As the subprime foreclosure crisis grinds down slowly (there are still roughly 3 million pre-crisis subprime mortgages outstanding, many of them delinquent), and the HAMP program sunsets, the time has come to appraise the total damage done. In the ten years from 2007 through the end of 2016, about 6.7 million foreclosure sales were completed, and another 2 million or so short sales and deeds-in-lieu of foreclosure brought the total home losses to about 8.7 million, according to HOPE NOW.

Subprime mortgages accounted for 2 million of those foreclosure sales and perhaps another 500,000 of the stressed sales. The 2.5 million total home losses roughly matches predictions made at the onset of the crisis, and exceed by a considerable number the total number of subprime mortgages made to first-time home buyers from 2000 to 2007. In other words, subprime mortgages subtracted more than they added to home ownership.

The pre-crisis loans are by no means all resolved. About one million active mortgage loans were modified under the HAMP program, meaning that interest rates and payments were reduced for up to five years. Many of those mortgages will face steep rate and payment increases in the coming years, and many are also in negative equity, making sale or refinancing difficult or impossible. A total of around 8 million mortgages were modified under various programs at some point, although a significant portion of those later ended up among the 8 million home losses. The good news is that the number of homes whose mortgage exceeds the market value (underwater or negative equity) has declined from 30% of homes to fewer than 8%. The bad news is that just under 8% of homes are still underwater, a precarious situation that remains historically unprecedented.

These stats and many others can be found in an excellent new monthly housing finance data compendium from the Urban Institute.

Comments

Not quite sure how you figure you are appraising the total damage done? I'm. One of 3m I guess.. The default I was.driven to by a "servicer" who did mo service. Lost 28k. Transferred me 5 more times as no "servicer" did anything more than. Threaten me.without being able to account for much. Now ..11/y later it's disgusting . a debt.buyer.masquerading as an agent of a debt collector is foreclosing on false affidavits. And a.suit even a caveman could see.wasn't quite right. I can't even keep up.with writing all the agencies. Repeating myself now 50 times. A hundred. What would you do ? If someone stole your money?

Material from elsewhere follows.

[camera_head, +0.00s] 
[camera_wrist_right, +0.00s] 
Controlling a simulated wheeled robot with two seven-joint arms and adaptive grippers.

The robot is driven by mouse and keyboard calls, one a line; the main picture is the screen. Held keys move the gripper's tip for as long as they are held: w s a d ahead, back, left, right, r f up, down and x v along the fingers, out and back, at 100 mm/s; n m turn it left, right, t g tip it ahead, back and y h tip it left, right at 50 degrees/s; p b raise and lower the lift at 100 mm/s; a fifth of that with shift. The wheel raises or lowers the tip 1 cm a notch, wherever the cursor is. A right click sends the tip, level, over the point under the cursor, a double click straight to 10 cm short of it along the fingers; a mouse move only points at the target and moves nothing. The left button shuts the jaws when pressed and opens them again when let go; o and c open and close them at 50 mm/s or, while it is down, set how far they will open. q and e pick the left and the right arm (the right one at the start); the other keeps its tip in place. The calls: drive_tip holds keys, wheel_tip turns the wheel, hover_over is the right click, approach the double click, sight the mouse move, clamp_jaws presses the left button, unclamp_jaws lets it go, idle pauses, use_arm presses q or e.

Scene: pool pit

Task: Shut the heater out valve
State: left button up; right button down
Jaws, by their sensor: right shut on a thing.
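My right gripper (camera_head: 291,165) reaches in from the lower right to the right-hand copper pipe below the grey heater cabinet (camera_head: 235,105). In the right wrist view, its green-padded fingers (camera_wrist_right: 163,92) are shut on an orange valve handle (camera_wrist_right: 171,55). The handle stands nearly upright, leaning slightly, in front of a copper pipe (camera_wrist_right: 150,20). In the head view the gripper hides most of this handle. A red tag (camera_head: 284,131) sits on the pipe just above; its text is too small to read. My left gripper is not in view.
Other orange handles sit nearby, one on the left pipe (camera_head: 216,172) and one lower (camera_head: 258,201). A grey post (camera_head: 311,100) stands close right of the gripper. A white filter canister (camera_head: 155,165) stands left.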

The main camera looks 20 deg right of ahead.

Has bought and will.stop at no simple felony to steal my house. It matters nothing that these.monsters are walking in the daylight.. With.no regard to anything. But.making darm sure that there.are.no foreclosures. In their 800k homes neighborhoods. As.it would look really terrible. There is no.joy. no win no help and no justice. No one cares beyond soundbites. And houseflippong I'll.never.get the years or the.relationships back and the dirty deeds done dirt cheap leave me forever jadedm. However. I won't give.up my individual rights and all its got me is being alone and realizing nothing lasts forever. Even a belief in the gogg. If I won I lost already and if I lose I've.already lost. District courts are just.the worst here in Texas. It seems what I have would never see the den of Justice in 43 other states.but here in Texas ..I'm. Wishing I would have. Never.taken that corporate promotion which had me believing in the.future....selling things. No one really needed after all. That's what life.shows me .this American Dream
. it's all an iusion. When zombies become real. Consumer law is for ambulance chasers and I'm the most.unpopular gal rite.now . Complaining so.loud that for the.first time in years..... The.mill isn't .for closing on anyone this week. I never.rmeant to.help ppl who will never know my name and no.one will.help me . however. I am StillHere and there isn't a lawyer in America who wants to face.this wouthoyt a huge huge huge retainer. To which I say ... Shame on all of.you!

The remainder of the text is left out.